From the first line of the listing below, retype each line up to and including the one with "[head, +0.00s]"; pictures stay out.

Collected data
▼▼▼

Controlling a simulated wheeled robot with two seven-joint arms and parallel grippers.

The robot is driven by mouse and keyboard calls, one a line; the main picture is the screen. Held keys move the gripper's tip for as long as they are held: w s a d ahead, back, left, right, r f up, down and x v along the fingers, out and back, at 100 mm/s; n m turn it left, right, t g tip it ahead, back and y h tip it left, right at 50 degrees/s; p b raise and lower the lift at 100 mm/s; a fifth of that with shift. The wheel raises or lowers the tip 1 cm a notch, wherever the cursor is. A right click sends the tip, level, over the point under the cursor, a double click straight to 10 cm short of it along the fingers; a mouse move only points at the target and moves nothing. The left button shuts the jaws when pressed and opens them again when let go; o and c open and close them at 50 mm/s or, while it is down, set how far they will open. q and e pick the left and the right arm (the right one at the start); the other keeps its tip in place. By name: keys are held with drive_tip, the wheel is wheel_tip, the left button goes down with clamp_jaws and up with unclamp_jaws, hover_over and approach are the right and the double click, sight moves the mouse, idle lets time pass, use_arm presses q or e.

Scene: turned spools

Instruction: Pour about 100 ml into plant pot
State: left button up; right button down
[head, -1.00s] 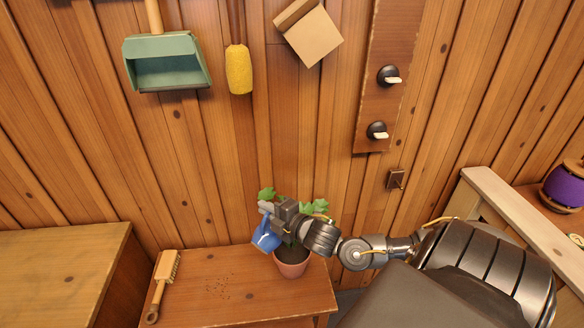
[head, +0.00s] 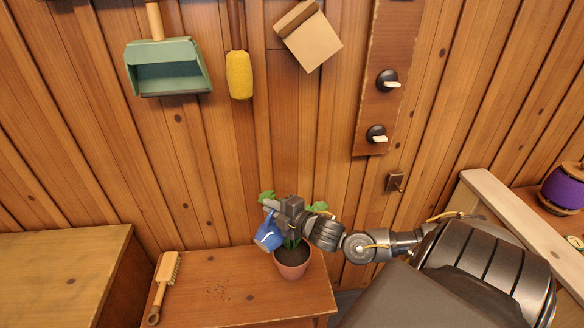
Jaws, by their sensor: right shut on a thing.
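A terracotta plant pot (head: 293,268) with dark soil and a green leafy plant (head: 267,197) stands on the wooden bench near the wall. My right gripper (head: 277,211) reaches in from the right, above the pot, and hides part of the plant. It is shut on a blue vessel (head: 268,236), which looks like a small watering can or jug. The vessel is tilted and sits at the pot's upper left. Its handle is mostly hidden by the gripper, and no stream of water can be made out. My left gripper is not in view.
A wooden brush (head: 165,286) lies at the bench's left, with dark crumbs (head: 217,288) on the bench (head: 250,300). A green dustpan (head: 168,68) and yellow duster (head: 239,74) hang on the wall. A purple spool (head: 563,188) stands far right.

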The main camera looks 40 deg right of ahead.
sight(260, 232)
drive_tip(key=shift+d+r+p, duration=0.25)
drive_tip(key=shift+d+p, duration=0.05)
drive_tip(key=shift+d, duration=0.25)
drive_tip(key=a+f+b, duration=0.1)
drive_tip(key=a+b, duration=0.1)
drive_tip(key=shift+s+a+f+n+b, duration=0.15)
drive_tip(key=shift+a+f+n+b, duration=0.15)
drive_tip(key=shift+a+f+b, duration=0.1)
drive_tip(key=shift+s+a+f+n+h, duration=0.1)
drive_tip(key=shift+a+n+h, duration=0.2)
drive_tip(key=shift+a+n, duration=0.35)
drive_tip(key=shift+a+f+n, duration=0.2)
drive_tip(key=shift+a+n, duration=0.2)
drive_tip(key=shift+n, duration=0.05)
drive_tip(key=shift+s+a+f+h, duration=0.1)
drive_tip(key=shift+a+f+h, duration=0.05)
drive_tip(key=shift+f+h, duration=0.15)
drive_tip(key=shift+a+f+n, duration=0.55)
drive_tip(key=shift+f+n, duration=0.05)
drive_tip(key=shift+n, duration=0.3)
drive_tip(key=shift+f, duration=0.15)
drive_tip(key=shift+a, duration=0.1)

▲▲▲

Answer for this exercise
Controlling a simulated wheeled robot with two seven-joint arms and parallel grippers.

The robot is driven by mouse and keyboard calls, one a line; the main picture is the screen. Held keys move the gripper's tip for as long as they are held: w s a d ahead, back, left, right, r f up, down and x v along the fingers, out and back, at 100 mm/s; n m turn it left, right, t g tip it ahead, back and y h tip it left, right at 50 degrees/s; p b raise and lower the lift at 100 mm/s; a fifth of that with shift. The wheel raises or lowers the tip 1 cm a notch, wherever the cursor is. A right click sends the tip, level, over the point under the cursor, a double click straight to 10 cm short of it along the fingers; a mouse move only points at the target and moves nothing. The left button shuts the jaws when pressed and opens them again when let go; o and c open and close them at 50 mm/s or, while it is down, set how far they will open. q and e pick the left and the right arm (the right one at the start); the other keeps its tip in place. By name: keys are held with drive_tip, the wheel is wheel_tip, the left button goes down with clamp_jaws and up with unclamp_jaws, hover_over and approach are the right and the double click, sight moves the mouse, idle lets time pass, use_arm presses q or e.

Scene: turned spools

Instruction: Pour about 100 ml into plant pot
State: left button up; right button down
[head, -1.00s] 
[head, +0.00s] 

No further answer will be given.